Exercise brief: Identify the lines bearing the string "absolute" and gather them.
╭─ Material shown
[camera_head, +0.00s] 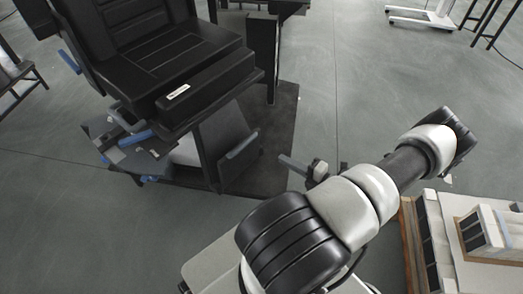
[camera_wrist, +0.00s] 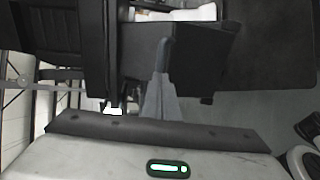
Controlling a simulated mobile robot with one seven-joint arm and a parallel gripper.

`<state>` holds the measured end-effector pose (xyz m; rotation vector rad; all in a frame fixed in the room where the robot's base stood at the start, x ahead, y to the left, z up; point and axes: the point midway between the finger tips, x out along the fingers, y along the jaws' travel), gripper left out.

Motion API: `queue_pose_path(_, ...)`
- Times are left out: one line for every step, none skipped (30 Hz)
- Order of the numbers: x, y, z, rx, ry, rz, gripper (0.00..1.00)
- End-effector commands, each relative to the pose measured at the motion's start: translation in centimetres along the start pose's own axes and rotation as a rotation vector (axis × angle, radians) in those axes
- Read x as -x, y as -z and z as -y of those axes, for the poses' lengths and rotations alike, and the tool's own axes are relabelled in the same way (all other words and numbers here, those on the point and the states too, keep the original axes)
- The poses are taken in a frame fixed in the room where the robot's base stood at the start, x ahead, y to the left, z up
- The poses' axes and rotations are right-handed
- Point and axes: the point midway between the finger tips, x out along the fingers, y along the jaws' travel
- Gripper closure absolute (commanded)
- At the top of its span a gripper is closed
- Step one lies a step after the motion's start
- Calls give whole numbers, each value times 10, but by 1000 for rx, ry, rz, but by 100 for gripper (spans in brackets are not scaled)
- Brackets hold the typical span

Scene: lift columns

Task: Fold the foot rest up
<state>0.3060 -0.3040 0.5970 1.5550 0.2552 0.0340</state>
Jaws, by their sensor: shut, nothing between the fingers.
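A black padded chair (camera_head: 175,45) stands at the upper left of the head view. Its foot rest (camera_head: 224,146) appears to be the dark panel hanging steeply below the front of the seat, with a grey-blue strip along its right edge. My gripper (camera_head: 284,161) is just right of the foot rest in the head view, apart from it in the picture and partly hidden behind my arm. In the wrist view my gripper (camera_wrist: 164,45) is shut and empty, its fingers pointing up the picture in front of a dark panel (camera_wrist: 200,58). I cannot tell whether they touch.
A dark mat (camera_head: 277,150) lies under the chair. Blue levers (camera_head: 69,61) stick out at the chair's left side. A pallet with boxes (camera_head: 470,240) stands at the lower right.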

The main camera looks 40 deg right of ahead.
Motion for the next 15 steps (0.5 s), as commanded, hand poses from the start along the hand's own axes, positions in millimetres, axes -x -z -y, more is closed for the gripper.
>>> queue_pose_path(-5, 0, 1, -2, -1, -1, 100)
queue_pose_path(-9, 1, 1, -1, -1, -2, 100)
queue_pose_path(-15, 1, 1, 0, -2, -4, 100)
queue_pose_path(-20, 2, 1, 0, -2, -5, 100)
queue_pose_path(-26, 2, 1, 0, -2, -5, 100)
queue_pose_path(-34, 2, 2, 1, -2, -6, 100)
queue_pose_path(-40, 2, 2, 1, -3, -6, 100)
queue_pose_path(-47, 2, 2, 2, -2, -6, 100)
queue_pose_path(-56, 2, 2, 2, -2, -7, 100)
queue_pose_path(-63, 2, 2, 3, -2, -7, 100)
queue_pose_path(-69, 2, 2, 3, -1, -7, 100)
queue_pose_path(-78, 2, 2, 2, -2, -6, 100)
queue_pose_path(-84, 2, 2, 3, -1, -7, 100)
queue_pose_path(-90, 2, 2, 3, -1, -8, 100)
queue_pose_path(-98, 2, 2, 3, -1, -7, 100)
╰─
╭─ Material shown
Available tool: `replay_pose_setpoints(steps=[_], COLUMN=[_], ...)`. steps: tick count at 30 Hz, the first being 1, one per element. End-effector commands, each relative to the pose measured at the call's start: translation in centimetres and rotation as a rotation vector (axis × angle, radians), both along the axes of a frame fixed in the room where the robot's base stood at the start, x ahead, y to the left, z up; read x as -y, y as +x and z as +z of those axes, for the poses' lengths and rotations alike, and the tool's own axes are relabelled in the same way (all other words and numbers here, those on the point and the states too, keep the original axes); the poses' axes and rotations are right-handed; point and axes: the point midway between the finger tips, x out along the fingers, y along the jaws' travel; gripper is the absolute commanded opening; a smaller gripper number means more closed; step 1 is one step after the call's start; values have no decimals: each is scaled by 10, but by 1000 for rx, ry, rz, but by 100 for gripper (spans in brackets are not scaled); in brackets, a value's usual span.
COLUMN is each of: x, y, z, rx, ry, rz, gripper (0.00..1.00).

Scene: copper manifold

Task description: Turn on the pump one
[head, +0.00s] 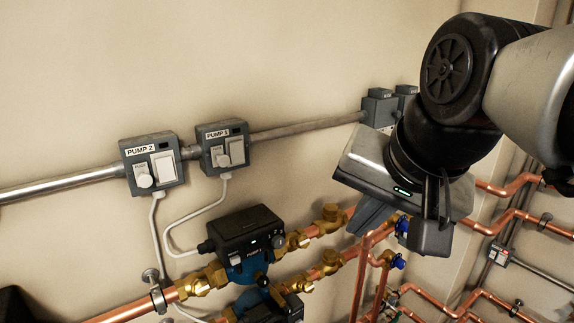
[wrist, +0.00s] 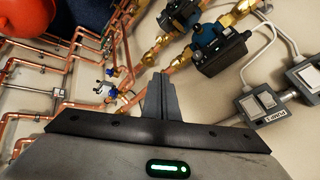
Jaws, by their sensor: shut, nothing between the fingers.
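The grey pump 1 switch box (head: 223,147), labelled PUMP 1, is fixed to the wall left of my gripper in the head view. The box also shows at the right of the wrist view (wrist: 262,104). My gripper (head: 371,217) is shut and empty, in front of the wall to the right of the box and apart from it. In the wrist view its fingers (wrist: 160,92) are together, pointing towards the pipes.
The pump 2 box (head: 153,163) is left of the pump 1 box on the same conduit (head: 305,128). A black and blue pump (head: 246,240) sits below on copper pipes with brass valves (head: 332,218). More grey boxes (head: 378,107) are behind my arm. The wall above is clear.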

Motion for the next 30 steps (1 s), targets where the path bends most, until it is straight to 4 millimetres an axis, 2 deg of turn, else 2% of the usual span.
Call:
╰─
Result of the task:
- Gripper closure absolute (commanded)
Available tool: `replay_pose_setpoints(steps=[_], COLUMN=[_], ...)`. steps: tick count at 30 Hz, the first being 1, one per element. End-effector commands, each relative to the pose measured at the call's start: translation in centimetres and rotation as a rotation vector (axis × angle, radians), both along the axes of a frame fixed in the room where the robot's base stood at the start, x ahead, y to the left, z up; read x as -y, y as +x and z as +z of those axes, for the poses' lengths and rotations alike, and the tool's own axes are relabelled in the same way (all other words and numbers here, those on the point and the states too, keep the original axes); the poses' axes and rotations are right-handed; point and axes: the point midway between the finger tips, x out along the fingers, y along the jaws' travel; gripper is the absolute commanded opening; a smaller gripper number means more closed; step 1 is one step after the call's start; values have no decimals: each is scaled by 10, but by 1000 for rx, ry, rz, but by 100 for gripper (spans in brackets are not scaled); in brackets, a value's usual span.

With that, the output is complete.